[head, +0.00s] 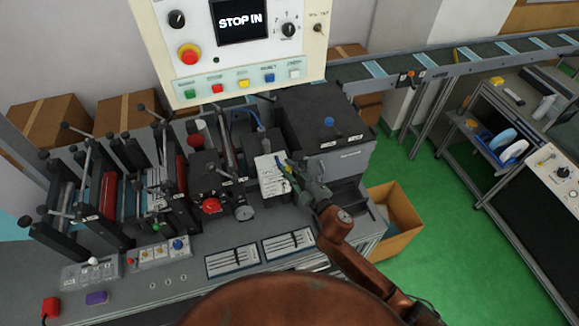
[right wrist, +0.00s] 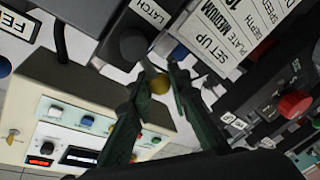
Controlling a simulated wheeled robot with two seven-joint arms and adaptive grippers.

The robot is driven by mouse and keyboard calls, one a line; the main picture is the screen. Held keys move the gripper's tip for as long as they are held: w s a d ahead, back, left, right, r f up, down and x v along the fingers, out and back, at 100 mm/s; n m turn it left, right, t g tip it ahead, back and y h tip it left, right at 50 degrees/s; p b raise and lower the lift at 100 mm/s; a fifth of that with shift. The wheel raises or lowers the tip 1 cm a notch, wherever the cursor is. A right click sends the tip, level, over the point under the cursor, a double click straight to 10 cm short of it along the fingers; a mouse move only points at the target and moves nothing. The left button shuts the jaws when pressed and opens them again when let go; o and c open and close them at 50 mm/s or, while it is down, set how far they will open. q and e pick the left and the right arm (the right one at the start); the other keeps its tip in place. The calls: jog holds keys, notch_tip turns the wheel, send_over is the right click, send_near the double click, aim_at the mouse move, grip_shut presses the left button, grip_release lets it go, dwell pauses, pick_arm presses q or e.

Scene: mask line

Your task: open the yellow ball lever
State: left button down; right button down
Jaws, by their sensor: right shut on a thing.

....................

## [AIM]
Restate the material word for word from its first line through the line containing "Controlling a simulated", both included; the pictures do not belong in it.

## [RESPONSE BELOW]
[head, +0.00s] 
[right wrist, +0.00s] 
Controlling a simulated wheeled robot with two seven-joint arms and adaptive grippers.

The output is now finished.